Only the lines from the one containing "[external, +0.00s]" down to the one containing "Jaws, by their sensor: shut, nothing" should be printed, exactly as they stand, ends included.

# Extracted records:
** begin **

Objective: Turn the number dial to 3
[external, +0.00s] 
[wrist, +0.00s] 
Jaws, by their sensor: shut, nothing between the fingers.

** end **
** begin **

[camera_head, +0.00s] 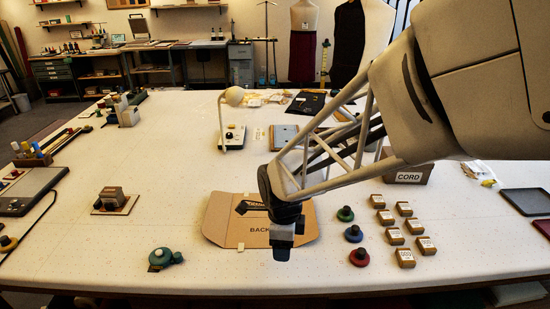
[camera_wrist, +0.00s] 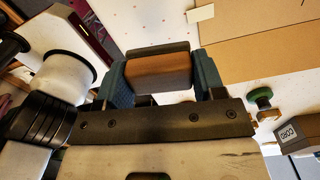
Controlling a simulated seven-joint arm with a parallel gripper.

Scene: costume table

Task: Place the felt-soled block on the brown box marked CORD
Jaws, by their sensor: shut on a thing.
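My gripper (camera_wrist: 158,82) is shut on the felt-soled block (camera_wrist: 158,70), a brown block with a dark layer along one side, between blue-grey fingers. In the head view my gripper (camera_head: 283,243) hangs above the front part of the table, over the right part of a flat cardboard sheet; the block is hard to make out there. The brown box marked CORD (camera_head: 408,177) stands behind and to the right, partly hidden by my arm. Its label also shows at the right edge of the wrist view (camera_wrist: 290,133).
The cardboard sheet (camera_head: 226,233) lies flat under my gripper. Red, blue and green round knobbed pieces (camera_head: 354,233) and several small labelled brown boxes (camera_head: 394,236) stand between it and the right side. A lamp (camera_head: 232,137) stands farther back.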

** end **

# Result:
[external, +0.00s] 
[wrist, +0.00s] 
Jaws, by their sensor: shut, nothing between the fingers.

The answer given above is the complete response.